President Trump probably will not be removed from office as long as he keeps the support of his base. But he’s blowing his counter-impeachment strategy, bigly.

Trump’s approach has been straight out of his normal playbook. He’s tried to whitewash his conversation with Ukrainian President Volodymyr Zelensky as cordial and normal. He’s attacked the Democratic-led investigation as a witch hunt and a partisan maneuver. He’s lashed out at his critics, such as Sen. Mitt Romney (R-Utah), in personal and mean tweets. In sum, he’s portrayed himself as the innocent victim of a phony crisis led by vengeful losers.

This tack shows how badly he misunderstands his predicament. He needs to do more than rally a base predisposed to back their embattled leader. He needs to persuade a small but crucial share of the electorate who frequently disapproves of him but had hitherto opposed impeachment. That group’s support is crucial to his reelection and to keeping wavering Republicans on board. His current strategy is the polar opposite of what those voters want.

Those voters are predisposed to disbelieve Trump’s explanations because they are wise to his act. They see that the facts underlying the Ukraine investigation are fundamentally different from those Democrats have previously rested their impeachment hopes on. Instead of tortured Russian collusion theories and arcane interpretations of what constitutes obstruction of justice, we have a clear and simple narrative: Trump used public power to pursue private ends. Unless Trump can disprove or mitigate that narrative, he won’t persuade the voter who ultimately will decide his fate.

That person would likely value some admission of poor judgment or an apology. Ronald Reagan did this during the Iran-contra scandal, which also threatened to end in impeachment. He admitted that he hadn’t supervised his aides closely enough and that he should have known more about what was going on in his own White House. The admissions reflected poorly on him, but they saved his presidency. Trump is too personally tied to this scandal to deny responsibility, but he could admit that he displayed poor judgment and pledge to turn over a new leaf. That might help him in the court of public opinion.

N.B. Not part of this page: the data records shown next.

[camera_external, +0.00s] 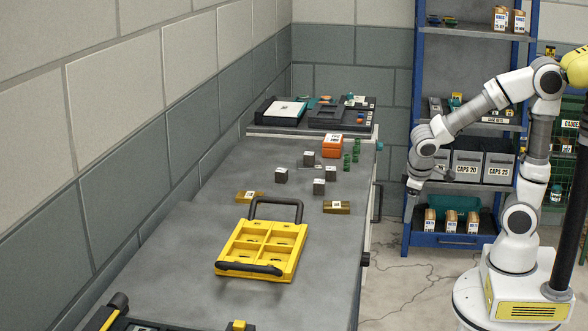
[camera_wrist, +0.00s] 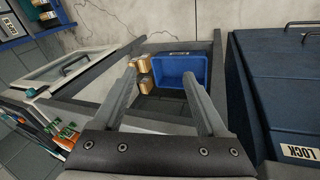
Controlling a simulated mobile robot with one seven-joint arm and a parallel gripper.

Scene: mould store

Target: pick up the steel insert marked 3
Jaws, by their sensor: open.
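Several small dark grey steel blocks stand on the grey bench in the external view: one at the back (camera_external: 309,158), one at the left (camera_external: 281,175), one at the right (camera_external: 331,173) and one at the front (camera_external: 319,187). Their tops carry light marks too small to read, so I cannot tell which is marked 3. My gripper (camera_external: 413,190) hangs right of the bench, apart from the blocks. In the wrist view my gripper (camera_wrist: 160,75) is open with nothing between its fingers. No steel block can be made out in that view.
A yellow tray (camera_external: 288,263) with black handles stands on the bench (camera_external: 210,225). Two brass-coloured blocks (camera_external: 249,197) (camera_external: 337,207), an orange box (camera_external: 332,147) and green pieces (camera_external: 347,163) lie nearby. Blue shelving (camera_external: 418,80) stands behind my arm. The wrist view shows a blue bin (camera_wrist: 180,58).

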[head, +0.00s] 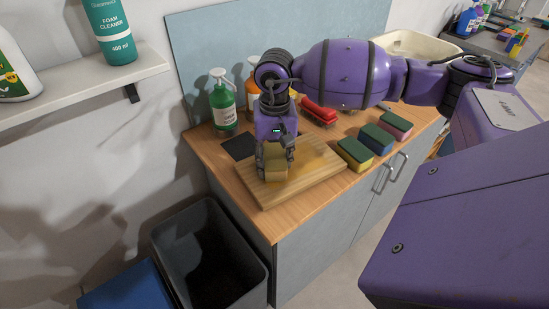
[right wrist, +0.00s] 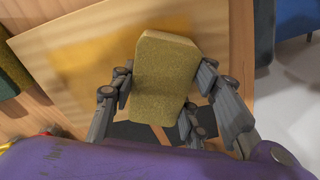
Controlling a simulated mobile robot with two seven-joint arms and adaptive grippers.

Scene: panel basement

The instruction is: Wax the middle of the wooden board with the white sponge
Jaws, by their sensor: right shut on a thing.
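The wooden board (head: 310,184) lies on the counter, with a darker yellow patch on it that also shows in the right wrist view (right wrist: 85,65). My right gripper (head: 275,158) is over the left part of the board, pointing down. It is shut on a sponge (head: 276,169), which looks plain yellow-tan rather than white. In the right wrist view the sponge (right wrist: 165,75) sits between the fingers, its block shape jutting out past them over the board. I cannot tell whether it touches the board. My left gripper is not in view.
Yellow, blue and pink sponges with green tops (head: 376,138) line the counter right of the board. A green pump bottle (head: 223,106), an orange one and a red brush (head: 319,113) stand behind. A dark bin (head: 258,263) is below left. A shelf (head: 75,91) juts out left.

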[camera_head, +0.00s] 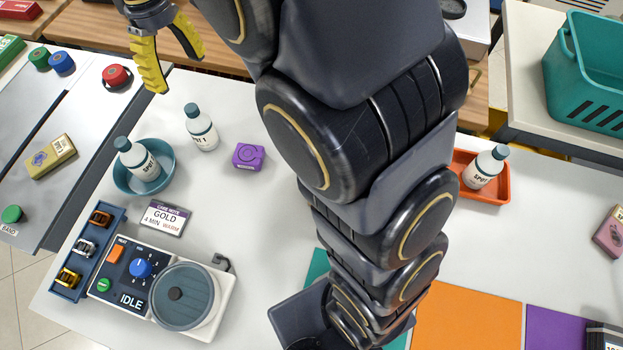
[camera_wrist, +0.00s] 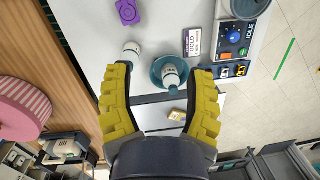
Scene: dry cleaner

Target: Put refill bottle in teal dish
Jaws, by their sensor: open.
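A white bottle with a dark teal cap and a "SPOT" label (camera_head: 139,162) sits tilted in the round teal dish (camera_head: 121,183). A second, similar bottle (camera_head: 202,128) stands on the white counter just right of the dish. A third bottle (camera_head: 485,167) labelled "SPOT" is in the orange tray (camera_head: 501,196) at the right. My gripper (camera_head: 172,84) is open and empty, raised above the counter's back edge. In the wrist view, the dish (camera_wrist: 156,72) with its bottle (camera_wrist: 170,77) and the standing bottle (camera_wrist: 131,50) show beyond my open fingers (camera_wrist: 160,100).
A purple box (camera_head: 249,156) lies right of the standing bottle. A gold sign (camera_head: 164,218), a control unit with a round lid (camera_head: 180,295) and a blue tray of small clips (camera_head: 88,250) are in front. A teal basket (camera_head: 590,75) stands at the back right.

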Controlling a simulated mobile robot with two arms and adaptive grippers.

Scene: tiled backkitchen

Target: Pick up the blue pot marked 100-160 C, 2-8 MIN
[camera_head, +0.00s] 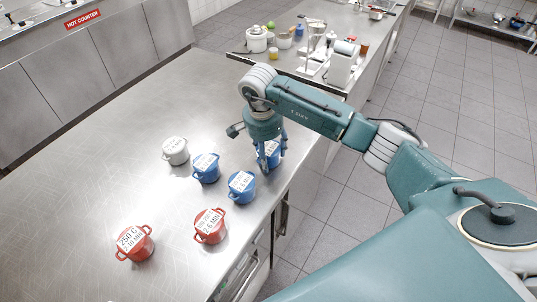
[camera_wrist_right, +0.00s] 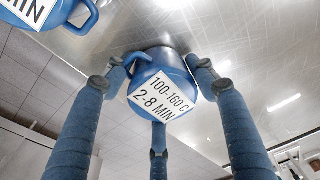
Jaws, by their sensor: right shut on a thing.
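The blue pot marked 100-160 C, 2-8 MIN (camera_wrist_right: 146,60) is in the middle of the right wrist view, with its label facing the camera. My right gripper (camera_wrist_right: 157,88) has its three fingers around it and is shut on it. In the head view this pot (camera_head: 274,149) is partly hidden behind the fingers of my right gripper (camera_head: 266,160), near the right edge of the steel counter. I cannot tell whether the pot touches the counter. My left gripper is not in view.
Two other blue pots (camera_head: 242,187) (camera_head: 206,168) stand to its left on the counter (camera_head: 90,190). A white pot (camera_head: 175,151) stands farther left. Two red pots (camera_head: 211,227) (camera_head: 134,243) stand nearer. A second counter beyond holds appliances. The counter's far left is clear.

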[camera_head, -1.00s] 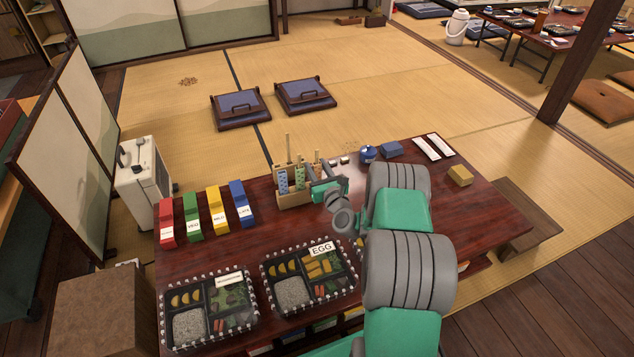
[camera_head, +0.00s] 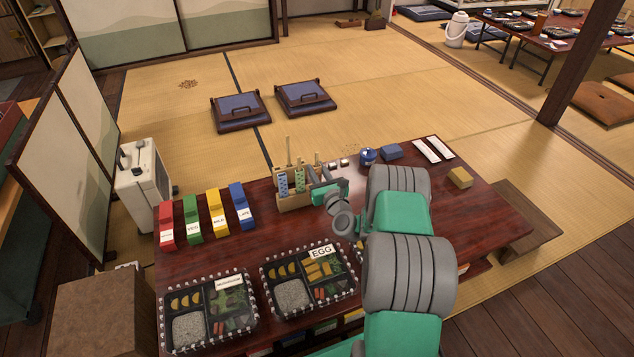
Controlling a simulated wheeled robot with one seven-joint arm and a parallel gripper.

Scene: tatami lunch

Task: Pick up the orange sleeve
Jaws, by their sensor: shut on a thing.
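A light wooden holder (camera_head: 294,201) stands near the back middle of the dark red table. A blue patterned sleeve (camera_head: 283,182) and a green patterned sleeve (camera_head: 299,180) stand upright in it, each around a thin stick. The orange sleeve (camera_head: 317,167) is at the holder's right end, mostly hidden by my gripper. My gripper (camera_head: 316,181) is at this right end, shut on what appears to be the orange sleeve. The fingertips are small and partly hidden, and I cannot tell whether the sleeve is clear of the holder.
Red, green, yellow and blue labelled blocks (camera_head: 206,216) stand left of the holder. Two lunch boxes (camera_head: 207,310) lie at the front. A blue pot (camera_head: 368,155), a blue block (camera_head: 391,150) and a yellow block (camera_head: 459,177) sit behind and right of my arm.

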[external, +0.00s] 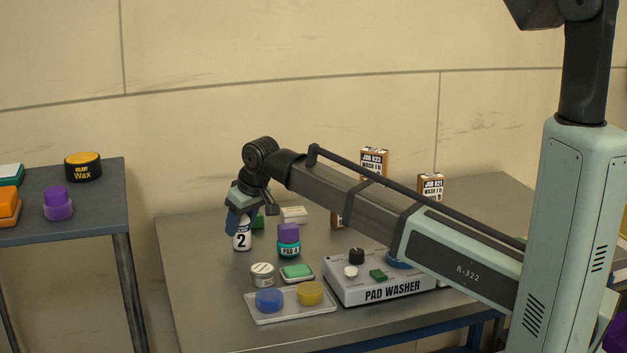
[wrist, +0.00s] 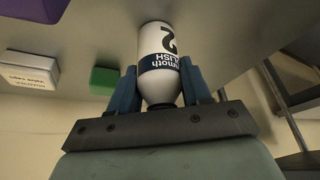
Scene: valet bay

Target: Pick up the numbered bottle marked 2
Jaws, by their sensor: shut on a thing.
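The bottle marked 2 (external: 242,238) is white with a black number. It stands near the left side of the grey table (external: 205,300) in the external view; I cannot tell whether its base touches the top. In the wrist view the bottle (wrist: 160,62) shows a large 2 and a dark blue label band. My gripper (external: 239,220) is above the bottle and shut on its upper part. In the wrist view my gripper's blue fingers (wrist: 161,90) are on both sides of it.
A purple-capped teal bottle (external: 289,243) stands right of the bottle. A green block (wrist: 104,80) and a white box (external: 294,215) are behind. A tin (external: 262,275), a pad tray (external: 275,316) and the pad washer (external: 380,287) are in front. A side table (external: 110,190) is at left.

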That’s not going to happen, though, because it runs counter to the pattern of Trump’s entire adult life. He built his public reputation as the man whose skill and will get him what he wants. Whether it’s in business, dating and marrying beautiful women, or “draining the swamp,” the entire Trump mystique is built around the idea of the daring, infallible “stable genius” who lives the life of power and luxury that most people only dream of. This is the character he has created for himself, and he is incapable of changing the script now.

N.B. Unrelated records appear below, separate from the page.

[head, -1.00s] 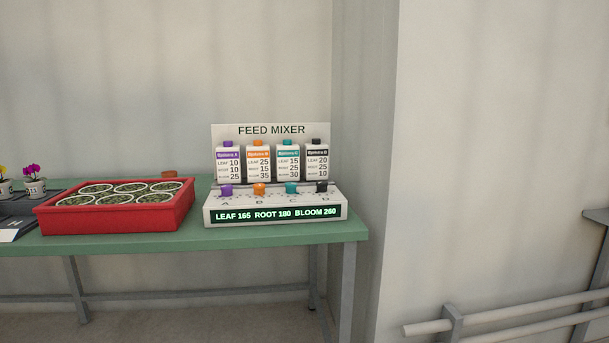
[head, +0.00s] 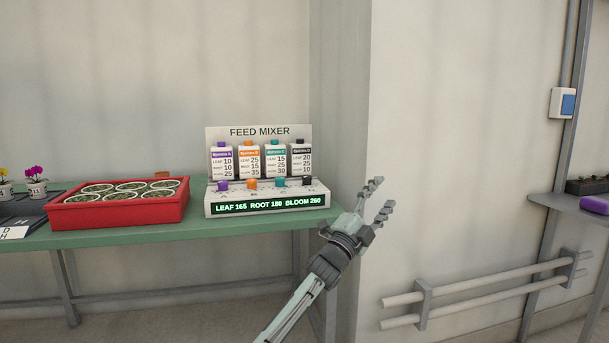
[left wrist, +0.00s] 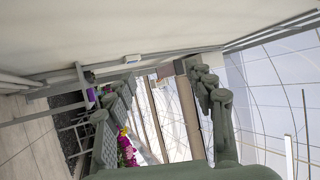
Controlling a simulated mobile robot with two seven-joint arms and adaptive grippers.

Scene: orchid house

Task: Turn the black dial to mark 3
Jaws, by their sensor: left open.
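The black dial (head: 308,181) is the rightmost of the knobs on the white feed mixer (head: 216,199), in front of the black-capped bottle (head: 301,159). Its pointer and marks are too small to read. The display (head: 268,204) reads LEAF 165, ROOT 180, BLOOM 260. My left gripper (head: 381,196) is open and empty, apart from the dial and to its right, pointing up and right. In the left wrist view its spread fingers (left wrist: 163,80) show with nothing between them; the dial cannot be made out there. My right gripper is in neither view.
Purple (head: 223,185), orange (head: 252,184) and teal (head: 280,183) dials sit left of the black one. A red tray (head: 120,213) of pots stands left on the green table (head: 180,233). A wall corner rises just right of the table; rails (head: 480,290) run low beyond it.

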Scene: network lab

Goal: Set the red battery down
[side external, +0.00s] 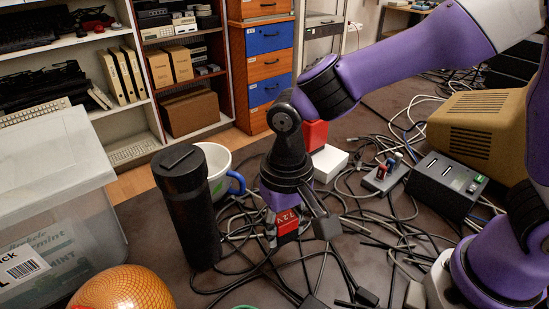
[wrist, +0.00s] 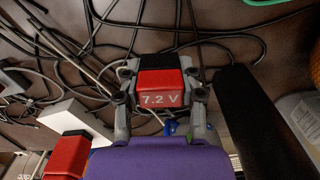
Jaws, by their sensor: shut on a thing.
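The red battery (side external: 287,222) has a black end and a "7.2 V" label. It is between the fingers of my gripper (side external: 292,228), which is shut on it. In the wrist view the battery (wrist: 161,88) sits between both fingertips (wrist: 160,92), with dark table and cables behind it. In the side view it is low over the cables; I cannot tell whether it touches them or the table. The fingers hide part of its sides.
A black cylinder (side external: 186,205) and a white cup (side external: 217,170) with a blue handle stand left of my gripper. Loose cables (side external: 345,215) cover the table around it. A white box (side external: 328,162), a black power unit (side external: 445,185) and an orange ball (side external: 122,290) are nearby.

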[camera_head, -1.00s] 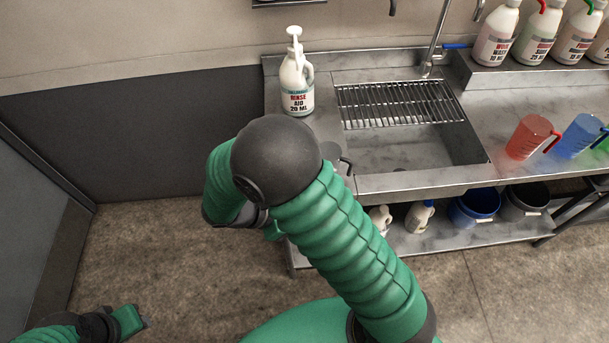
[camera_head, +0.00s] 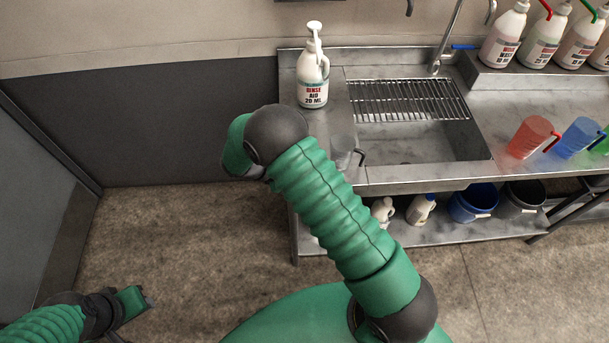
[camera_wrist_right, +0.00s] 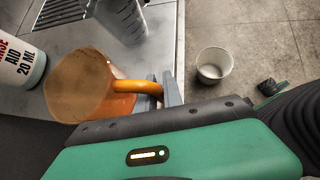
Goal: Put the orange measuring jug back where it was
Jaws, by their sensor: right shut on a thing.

This is also why he has committed so many unforced errors in the past month. Angered by the impeachment inquiry, Trump needed to show that he could still exert his will and skill to move events. His decision to peremptorily withdraw U.S. troops from northern Syria is simply an application of that principle, as was his since-retracted decision to award the contract for the Group of Seven summit next year to his own property near Miami. That both elites and average voters might be outraged by these decisions never entered his mind because he rarely tries to persuade people rather than sell himself to a niche market.

You can get rich and powerful marketing to a niche market. The Trump brand wasn’t for everyone, but it was attractive to enough people to fuel his real estate and product-branding enterprises. The Trump political persona clearly alienates millions of people, but it attracts millions of others. These people like the vision of Trump the president peddles, and like any good niche marketer, he keeps giving his acolytes what they want.

The trouble for Trump is that presidents can’t win without building larger coalitions. Trump won in 2016 because he persuaded that election’s swing voter — the person who disliked both him and Hillary Clinton — that “Never Hillary” was better for that person than “Never Trump.” Those people form the core of the person he needs to talk to now, and they aren’t buying the idea that the Democratic investigation is worse than what Trump appears to have done.

This conclusion spells near-certain doom for Trump if it persists. Trump’s reelection strategy has clearly been to rerun the 2016 campaign: hold the Trump base and coalition together and demonize the Democratic nominee, terrorizing the voter in the middle to reluctantly choose him again. That person, however, is unlikely to do that if he or she has already concluded that Trump’s actions regarding Ukraine are so bad that he should be removed from office through impeachment.

Trump’s character made him famous and gave him the presidency. Unless there’s more behind the mask he has created, however, it will also likely lead to his political demise.